Problem:
Find each line with the word "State" in it, then give the total alone.

Listed entries:
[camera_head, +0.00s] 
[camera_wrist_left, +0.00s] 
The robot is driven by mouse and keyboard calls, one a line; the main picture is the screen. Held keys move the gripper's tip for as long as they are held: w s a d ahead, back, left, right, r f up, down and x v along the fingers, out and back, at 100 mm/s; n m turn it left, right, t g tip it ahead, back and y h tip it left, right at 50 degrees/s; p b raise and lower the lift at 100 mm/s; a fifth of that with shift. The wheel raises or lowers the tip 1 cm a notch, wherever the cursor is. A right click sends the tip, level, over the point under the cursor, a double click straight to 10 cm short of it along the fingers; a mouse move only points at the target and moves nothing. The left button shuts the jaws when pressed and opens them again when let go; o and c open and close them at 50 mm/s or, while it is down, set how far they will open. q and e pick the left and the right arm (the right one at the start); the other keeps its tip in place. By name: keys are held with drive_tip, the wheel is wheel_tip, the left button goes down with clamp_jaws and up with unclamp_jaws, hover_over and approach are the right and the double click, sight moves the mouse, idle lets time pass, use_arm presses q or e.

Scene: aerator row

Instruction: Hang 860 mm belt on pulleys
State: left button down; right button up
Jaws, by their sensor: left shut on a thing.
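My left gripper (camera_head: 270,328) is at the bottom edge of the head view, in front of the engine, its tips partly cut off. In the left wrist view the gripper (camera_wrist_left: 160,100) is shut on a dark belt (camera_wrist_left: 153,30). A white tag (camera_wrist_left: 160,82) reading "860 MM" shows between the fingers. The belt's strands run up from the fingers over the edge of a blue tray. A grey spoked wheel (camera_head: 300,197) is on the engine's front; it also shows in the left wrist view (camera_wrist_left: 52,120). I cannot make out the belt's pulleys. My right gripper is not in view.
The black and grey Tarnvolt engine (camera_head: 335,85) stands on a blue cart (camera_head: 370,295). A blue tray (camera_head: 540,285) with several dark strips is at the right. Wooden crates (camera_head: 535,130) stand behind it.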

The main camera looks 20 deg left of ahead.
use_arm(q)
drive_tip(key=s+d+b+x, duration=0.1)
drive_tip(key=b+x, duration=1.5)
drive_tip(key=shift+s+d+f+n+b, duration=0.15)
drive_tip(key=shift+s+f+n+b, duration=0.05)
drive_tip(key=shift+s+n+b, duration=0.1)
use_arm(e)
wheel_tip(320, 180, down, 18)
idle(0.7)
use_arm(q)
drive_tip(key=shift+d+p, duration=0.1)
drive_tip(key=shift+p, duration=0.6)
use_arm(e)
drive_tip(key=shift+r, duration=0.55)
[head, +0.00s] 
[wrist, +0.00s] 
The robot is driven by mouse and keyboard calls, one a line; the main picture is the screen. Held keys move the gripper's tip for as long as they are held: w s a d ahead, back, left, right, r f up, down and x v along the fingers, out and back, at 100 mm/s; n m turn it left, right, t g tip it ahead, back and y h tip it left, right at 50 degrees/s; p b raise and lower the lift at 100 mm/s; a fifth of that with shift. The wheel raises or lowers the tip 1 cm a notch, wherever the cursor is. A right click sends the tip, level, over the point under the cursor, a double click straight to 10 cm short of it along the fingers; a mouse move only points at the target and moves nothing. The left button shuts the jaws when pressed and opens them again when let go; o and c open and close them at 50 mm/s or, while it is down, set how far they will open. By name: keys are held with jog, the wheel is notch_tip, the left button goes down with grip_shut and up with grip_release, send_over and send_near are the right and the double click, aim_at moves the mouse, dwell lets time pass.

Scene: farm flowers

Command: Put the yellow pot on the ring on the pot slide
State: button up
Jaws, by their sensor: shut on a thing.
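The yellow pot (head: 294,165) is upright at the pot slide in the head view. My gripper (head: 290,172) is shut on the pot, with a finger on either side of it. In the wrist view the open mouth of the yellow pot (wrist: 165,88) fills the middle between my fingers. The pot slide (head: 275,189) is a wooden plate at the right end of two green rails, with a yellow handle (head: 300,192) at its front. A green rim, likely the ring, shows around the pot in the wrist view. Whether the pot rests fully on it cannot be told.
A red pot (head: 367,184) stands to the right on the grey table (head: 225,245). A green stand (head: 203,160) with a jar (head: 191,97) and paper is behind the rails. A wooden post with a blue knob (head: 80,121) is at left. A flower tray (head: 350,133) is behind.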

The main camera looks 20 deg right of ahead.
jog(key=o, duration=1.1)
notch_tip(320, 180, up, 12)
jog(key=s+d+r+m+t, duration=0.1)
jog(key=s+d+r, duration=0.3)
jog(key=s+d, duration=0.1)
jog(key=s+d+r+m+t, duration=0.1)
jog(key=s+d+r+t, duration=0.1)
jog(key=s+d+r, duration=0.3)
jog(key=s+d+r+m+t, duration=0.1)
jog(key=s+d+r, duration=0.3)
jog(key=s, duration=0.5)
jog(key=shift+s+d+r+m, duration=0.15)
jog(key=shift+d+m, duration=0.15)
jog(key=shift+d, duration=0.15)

Result:
2